Each line below is to be written out in full, exactly as shown.
[start Records supplied]
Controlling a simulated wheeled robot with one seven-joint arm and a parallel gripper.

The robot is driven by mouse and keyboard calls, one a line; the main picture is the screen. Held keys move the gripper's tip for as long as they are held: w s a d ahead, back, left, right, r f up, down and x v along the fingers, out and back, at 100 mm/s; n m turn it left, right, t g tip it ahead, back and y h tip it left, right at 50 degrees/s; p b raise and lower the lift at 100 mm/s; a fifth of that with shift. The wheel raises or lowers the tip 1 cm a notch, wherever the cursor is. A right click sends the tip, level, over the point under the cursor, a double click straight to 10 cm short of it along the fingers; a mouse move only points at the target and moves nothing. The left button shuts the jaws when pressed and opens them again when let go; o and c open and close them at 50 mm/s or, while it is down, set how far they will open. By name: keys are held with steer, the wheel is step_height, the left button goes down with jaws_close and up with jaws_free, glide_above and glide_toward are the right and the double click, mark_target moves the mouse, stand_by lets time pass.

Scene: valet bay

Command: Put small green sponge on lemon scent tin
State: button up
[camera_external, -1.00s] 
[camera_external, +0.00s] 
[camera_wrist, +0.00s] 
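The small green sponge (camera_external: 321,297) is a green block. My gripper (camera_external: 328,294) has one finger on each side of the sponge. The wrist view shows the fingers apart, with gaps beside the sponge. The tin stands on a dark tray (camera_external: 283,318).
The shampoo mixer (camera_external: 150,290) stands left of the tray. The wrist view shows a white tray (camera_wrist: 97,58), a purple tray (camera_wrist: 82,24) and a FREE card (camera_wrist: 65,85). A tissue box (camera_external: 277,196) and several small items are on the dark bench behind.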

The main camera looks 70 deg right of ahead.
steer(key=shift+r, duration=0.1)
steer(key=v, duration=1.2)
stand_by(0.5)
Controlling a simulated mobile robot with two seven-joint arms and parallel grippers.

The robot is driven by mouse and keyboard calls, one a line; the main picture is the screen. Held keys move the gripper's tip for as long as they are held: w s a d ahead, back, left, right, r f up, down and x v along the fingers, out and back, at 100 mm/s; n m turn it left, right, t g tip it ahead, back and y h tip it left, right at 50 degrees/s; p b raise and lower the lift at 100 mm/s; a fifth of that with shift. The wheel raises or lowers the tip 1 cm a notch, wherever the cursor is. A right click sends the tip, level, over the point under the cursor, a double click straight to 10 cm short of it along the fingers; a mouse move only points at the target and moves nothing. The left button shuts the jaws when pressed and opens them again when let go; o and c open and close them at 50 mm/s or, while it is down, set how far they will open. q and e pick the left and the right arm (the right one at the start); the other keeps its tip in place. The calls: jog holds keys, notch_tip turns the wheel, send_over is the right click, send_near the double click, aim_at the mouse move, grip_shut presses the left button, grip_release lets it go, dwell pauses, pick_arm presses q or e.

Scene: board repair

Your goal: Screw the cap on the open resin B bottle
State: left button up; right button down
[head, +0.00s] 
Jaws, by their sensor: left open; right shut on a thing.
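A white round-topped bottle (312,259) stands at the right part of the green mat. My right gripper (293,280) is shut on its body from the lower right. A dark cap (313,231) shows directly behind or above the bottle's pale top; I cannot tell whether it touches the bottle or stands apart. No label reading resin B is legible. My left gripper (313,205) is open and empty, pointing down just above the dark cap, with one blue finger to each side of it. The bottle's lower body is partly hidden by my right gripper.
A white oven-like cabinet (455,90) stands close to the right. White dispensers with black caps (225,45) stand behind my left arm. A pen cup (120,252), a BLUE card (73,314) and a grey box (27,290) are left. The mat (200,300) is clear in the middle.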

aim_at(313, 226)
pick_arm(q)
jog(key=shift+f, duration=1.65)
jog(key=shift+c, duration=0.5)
[end Records supplied]
**Task response**
Controlling a simulated wheeled robot with one seven-joint arm and a parallel gripper.

The robot is driven by mouse and keyboard calls, one a line; the main picture is the screen. Held keys move the gripper's tip for as long as they are held: w s a d ahead, back, left, right, r f up, down and x v along the fingers, out and back, at 100 mm/s; n m turn it left, right, t g tip it ahead, back and y h tip it left, right at 50 degrees/s; p b raise and lower the lift at 100 mm/s; a fifth of that with shift. The wheel raises or lowers the tip 1 cm a notch, wherever the cursor is. A right click sends the tip, level, over the point under the cursor, a double click straight to 10 cm short of it along the fingers; a mouse move only points at the target and moves nothing. The left button shuts the jaws when pressed and opens them again when let go; o and c open and close them at 50 mm/s or, while it is down, set how far they will open. By name: keys are held with steer, the wheel is step_height, the left button goes down with jaws_close and up with jaws_free, glide_above and glide_toward are the right and the double click, mark_target moves the mouse, stand_by lets time pass.

Scene: valet bay

Command: Put small green sponge on lemon scent tin
State: button up
[camera_external, -1.00s] 
[camera_external, +0.00s] 
[camera_wrist, +0.00s] 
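The small green sponge (camera_external: 321,297) is a green block. My gripper (camera_external: 328,294) has one finger on each side of the sponge. The wrist view shows the fingers apart, with gaps beside the sponge. The tin stands on a dark tray (camera_external: 283,318).
The shampoo mixer (camera_external: 150,290) stands left of the tray. The wrist view shows a white tray (camera_wrist: 97,58), a purple tray (camera_wrist: 82,24) and a FREE card (camera_wrist: 65,85). A tissue box (camera_external: 277,196) and several small items are on the dark bench behind.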

The main camera looks 70 deg right of ahead.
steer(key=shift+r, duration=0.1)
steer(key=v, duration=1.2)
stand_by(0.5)
Controlling a simulated mobile robot with two seven-joint arms and parallel grippers.

The robot is driven by mouse and keyboard calls, one a line; the main picture is the screen. Held keys move the gripper's tip for as long as they are held: w s a d ahead, back, left, right, r f up, down and x v along the fingers, out and back, at 100 mm/s; n m turn it left, right, t g tip it ahead, back and y h tip it left, right at 50 degrees/s; p b raise and lower the lift at 100 mm/s; a fifth of that with shift. The wheel raises or lowers the tip 1 cm a notch, wherever the cursor is. A right click sends the tip, level, over the point under the cursor, a double click straight to 10 cm short of it along the fingers; a mouse move only points at the target and moves nothing. The left button shuts the jaws when pressed and opens them again when let go; o and c open and close them at 50 mm/s or, while it is down, set how far they will open. q and e pick the left and the right arm (the right one at the start); the other keeps its tip in place. The calls: jog holds keys, notch_tip turns the wheel, send_over is the right click, send_near the double click, aim_at the mouse move, grip_shut presses the left button, grip_release lets it go, dwell pauses, pick_arm presses q or e.

Scene: board repair

Your goal: Screw the cap on the open resin B bottle
State: left button up; right button down
[head, +0.00s] 
Jaws, by their sensor: left open; right shut on a thing.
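A white round-topped bottle (312,259) stands at the right part of the green mat. My right gripper (293,280) is shut on its body from the lower right. A dark cap (313,231) shows directly behind or above the bottle's pale top; I cannot tell whether it touches the bottle or stands apart. No label reading resin B is legible. My left gripper (313,205) is open and empty, pointing down just above the dark cap, with one blue finger to each side of it. The bottle's lower body is partly hidden by my right gripper.
A white oven-like cabinet (455,90) stands close to the right. White dispensers with black caps (225,45) stand behind my left arm. A pen cup (120,252), a BLUE card (73,314) and a grey box (27,290) are left. The mat (200,300) is clear in the middle.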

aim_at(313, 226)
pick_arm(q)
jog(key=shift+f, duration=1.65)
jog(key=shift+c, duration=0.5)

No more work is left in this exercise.